* _YOUR OBJECTIVE_
Every line from the beginning of the records below up to the one holding "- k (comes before" should be quoted exactly; leave out the rest.

* _LISTED RECORDS_
-- Begin --
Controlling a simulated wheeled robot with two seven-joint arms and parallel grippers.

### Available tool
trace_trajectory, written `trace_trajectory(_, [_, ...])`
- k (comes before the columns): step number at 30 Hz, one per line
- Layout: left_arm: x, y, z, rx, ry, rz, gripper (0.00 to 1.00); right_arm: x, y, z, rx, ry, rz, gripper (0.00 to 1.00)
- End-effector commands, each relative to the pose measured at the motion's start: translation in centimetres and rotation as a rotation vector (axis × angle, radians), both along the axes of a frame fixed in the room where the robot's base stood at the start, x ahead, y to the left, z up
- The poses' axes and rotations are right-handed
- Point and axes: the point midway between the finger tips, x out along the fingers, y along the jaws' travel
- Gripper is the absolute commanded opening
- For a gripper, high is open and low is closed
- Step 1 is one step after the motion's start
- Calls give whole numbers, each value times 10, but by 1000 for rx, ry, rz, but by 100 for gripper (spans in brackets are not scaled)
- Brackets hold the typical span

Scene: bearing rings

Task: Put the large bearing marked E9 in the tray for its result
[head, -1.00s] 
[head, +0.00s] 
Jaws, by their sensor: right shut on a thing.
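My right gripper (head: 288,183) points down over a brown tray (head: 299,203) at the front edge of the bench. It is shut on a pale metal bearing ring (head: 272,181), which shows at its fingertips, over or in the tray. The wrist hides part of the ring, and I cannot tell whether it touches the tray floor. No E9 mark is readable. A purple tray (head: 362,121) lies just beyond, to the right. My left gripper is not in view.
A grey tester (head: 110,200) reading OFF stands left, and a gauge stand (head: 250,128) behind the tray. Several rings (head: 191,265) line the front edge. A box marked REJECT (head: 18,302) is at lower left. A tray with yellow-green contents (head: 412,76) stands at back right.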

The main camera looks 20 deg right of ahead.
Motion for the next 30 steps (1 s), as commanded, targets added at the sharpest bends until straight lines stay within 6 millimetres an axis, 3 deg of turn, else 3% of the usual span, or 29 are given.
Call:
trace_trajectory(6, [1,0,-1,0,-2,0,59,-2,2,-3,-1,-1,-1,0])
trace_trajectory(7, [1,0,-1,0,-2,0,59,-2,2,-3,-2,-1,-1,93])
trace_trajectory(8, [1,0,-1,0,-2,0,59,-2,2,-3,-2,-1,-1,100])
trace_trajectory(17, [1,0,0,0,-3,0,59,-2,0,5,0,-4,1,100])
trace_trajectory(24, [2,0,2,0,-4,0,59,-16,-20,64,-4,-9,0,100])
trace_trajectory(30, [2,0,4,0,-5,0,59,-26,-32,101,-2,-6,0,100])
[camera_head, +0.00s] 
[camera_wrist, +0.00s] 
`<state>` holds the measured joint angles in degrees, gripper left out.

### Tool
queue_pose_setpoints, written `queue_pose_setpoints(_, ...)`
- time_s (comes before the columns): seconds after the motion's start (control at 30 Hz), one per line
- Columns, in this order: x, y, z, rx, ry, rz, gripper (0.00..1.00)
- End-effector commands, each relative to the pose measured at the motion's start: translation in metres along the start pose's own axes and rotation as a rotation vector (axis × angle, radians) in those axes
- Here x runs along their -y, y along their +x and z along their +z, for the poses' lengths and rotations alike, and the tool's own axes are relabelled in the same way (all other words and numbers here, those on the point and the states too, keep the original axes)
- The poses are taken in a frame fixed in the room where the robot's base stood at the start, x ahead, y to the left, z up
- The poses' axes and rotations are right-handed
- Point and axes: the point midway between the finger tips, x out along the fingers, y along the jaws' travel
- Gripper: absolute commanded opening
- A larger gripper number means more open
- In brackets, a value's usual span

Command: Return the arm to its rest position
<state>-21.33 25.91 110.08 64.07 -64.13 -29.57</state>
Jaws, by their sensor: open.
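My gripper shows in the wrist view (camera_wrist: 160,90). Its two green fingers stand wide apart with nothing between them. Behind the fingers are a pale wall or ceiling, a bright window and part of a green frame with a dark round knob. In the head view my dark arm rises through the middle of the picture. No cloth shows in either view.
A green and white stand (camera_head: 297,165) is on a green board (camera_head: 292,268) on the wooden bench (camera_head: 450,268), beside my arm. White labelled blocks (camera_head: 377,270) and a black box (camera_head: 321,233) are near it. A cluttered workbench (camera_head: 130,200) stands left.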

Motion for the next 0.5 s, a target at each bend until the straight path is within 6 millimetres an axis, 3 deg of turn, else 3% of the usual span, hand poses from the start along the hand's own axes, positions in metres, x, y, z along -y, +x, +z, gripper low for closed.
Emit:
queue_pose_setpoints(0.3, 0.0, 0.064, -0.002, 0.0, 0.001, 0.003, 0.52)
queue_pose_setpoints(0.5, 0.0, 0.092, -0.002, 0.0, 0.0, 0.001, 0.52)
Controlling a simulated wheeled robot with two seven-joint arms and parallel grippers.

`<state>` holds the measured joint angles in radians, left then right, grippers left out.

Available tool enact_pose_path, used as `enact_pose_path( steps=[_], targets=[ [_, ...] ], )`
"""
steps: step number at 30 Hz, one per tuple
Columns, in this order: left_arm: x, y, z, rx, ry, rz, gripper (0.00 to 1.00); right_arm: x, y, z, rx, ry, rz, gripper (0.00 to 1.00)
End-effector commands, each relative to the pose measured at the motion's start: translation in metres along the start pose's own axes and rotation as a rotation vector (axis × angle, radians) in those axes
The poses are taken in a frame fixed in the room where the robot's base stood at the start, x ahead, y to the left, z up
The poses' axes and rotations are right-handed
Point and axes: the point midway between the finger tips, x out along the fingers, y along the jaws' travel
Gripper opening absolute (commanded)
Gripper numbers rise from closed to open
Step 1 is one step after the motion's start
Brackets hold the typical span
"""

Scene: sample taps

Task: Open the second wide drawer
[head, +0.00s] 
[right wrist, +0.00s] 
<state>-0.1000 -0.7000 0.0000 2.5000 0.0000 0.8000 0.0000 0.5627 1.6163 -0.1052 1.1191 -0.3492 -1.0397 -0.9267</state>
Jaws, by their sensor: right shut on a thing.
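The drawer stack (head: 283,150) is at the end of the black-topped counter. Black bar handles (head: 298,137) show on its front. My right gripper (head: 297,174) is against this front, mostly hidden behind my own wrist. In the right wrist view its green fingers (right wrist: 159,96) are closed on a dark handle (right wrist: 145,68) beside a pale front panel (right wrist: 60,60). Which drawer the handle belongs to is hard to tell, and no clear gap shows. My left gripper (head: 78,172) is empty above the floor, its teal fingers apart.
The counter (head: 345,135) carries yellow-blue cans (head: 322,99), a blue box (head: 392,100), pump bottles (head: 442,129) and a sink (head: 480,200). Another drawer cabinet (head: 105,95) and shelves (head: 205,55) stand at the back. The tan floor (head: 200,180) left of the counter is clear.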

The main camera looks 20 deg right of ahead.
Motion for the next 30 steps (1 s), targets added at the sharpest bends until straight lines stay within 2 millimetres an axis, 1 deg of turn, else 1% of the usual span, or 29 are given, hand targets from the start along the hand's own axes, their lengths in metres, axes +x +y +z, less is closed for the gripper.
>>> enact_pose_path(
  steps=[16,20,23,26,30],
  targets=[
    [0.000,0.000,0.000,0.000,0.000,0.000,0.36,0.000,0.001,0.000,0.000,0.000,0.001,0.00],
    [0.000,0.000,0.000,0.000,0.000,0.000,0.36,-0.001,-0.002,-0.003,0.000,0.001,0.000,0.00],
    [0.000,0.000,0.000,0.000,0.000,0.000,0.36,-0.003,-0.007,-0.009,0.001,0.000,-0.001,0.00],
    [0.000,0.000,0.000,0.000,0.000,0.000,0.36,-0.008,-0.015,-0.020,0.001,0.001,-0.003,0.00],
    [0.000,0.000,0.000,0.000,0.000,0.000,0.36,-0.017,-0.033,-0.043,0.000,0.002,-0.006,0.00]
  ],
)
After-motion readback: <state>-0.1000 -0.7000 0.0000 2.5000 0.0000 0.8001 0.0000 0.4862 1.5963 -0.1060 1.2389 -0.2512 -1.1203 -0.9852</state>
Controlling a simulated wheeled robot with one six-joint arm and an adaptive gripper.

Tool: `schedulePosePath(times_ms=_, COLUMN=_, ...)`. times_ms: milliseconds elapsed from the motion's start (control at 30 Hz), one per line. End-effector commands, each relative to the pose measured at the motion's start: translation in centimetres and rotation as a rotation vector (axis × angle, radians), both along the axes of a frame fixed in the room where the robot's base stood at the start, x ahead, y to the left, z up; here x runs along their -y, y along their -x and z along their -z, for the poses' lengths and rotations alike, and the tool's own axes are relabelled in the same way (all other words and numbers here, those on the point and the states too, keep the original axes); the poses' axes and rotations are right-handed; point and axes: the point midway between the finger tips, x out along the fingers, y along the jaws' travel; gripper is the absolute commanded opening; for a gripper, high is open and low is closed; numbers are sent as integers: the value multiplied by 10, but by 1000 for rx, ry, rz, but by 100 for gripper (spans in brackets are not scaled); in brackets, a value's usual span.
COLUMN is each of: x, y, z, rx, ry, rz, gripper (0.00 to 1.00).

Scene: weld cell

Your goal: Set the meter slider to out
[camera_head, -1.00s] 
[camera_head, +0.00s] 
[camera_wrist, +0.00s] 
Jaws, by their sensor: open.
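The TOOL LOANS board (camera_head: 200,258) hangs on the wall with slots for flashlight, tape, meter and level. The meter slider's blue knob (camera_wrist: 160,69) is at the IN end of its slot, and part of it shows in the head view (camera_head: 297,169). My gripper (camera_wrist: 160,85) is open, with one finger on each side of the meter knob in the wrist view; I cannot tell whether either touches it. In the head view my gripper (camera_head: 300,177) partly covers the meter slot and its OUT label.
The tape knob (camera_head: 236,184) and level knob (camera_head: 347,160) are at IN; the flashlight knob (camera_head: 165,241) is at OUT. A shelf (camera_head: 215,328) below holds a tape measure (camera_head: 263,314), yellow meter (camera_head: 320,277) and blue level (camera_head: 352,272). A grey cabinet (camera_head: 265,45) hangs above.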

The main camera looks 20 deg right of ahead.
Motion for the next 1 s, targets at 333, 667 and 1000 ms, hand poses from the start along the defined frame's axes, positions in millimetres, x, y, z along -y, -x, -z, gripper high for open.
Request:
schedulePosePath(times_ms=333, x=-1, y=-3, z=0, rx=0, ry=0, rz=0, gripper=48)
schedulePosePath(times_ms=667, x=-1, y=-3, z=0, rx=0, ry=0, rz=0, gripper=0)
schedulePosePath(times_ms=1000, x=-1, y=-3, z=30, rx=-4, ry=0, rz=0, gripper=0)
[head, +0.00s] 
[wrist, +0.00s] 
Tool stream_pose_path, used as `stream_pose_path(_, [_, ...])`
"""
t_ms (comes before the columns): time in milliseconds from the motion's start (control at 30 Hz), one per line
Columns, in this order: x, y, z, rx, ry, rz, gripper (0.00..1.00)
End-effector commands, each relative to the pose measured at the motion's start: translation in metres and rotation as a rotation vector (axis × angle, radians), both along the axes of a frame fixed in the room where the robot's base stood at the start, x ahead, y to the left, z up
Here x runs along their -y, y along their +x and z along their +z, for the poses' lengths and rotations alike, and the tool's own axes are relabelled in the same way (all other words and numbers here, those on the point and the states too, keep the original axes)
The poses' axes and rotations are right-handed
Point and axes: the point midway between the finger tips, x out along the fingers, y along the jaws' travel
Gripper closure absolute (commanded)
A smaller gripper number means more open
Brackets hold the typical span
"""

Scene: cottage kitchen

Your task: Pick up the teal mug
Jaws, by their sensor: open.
-- End --
* _SOLUTION TO THE EXERCISE_
Controlling a simulated wheeled robot with two seven-joint arms and parallel grippers.

### Available tool
trace_trajectory, written `trace_trajectory(_, [_, ...])`
- k (comes before the columns): step number at 30 Hz, one per line

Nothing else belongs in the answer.